論 考

戦争を煽るな

 テレビを中心に、あたかも戦争を煽るような報道が多い。戦争を体験しないものほど戦争を美化する。

 第一次世界大戦から、軍事技術の発達で、戦闘員と非戦闘員の区別は事実上ナンセンスとなった。武器を使う兵士同士の戦闘も、なんら美化できる要素はない。まして、非戦闘員が殺傷されるのは、悲惨以外のなにごとでもない。

 「こどもを殺すな」という声は、至極当然に聞こえるが、正しくは「人を殺すな」であり、「戦争を止めろ」というべきだ。

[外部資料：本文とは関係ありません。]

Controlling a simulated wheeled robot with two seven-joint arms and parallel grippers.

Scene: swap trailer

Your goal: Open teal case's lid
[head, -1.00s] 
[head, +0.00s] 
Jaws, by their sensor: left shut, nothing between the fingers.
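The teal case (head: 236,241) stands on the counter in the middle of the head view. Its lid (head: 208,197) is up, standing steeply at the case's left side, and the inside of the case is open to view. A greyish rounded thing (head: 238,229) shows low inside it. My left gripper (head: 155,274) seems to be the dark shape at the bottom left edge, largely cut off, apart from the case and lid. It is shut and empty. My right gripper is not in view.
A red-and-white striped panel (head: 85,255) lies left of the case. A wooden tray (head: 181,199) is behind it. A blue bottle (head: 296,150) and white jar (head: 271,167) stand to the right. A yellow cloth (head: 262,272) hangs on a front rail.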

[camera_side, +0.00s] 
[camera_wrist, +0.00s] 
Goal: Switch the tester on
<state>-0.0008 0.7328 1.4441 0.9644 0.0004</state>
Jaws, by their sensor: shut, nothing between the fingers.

 核兵器の登場によって、牧歌的! 戦闘は過去の物語になり、核兵器を使う戦争を否定する世論が大きくなった。しかし、大国間の恐怖の均衡が続いてきた。

 それでも、軍事力に莫大な資金をつぎ込むことに対する批判が一定の重みをもっていた。いまはどうか。国防の名のもとに、軍事費青天井的な気風が強まっている。

 バイデン氏の米国は、2023会計年度(22.10~23.9)の国防予算を8,133億ドル(101兆円)にする。こんなものにいかに巨額をつぎ込んでも、平和創造には貢献しない。

 それぞれの名目は、集団安全保障体制を「盾」だというが、実は、それ自体が疑心暗鬼を深める。安全ではなく、危険を深化させる。

 それが、今回のロシアのウクライナ侵攻の大きな理由であることは事実だ。問題の本質に迫る努力を放置しておこなう安全保障論議とは、本質において、戦争を求めるものでしかない。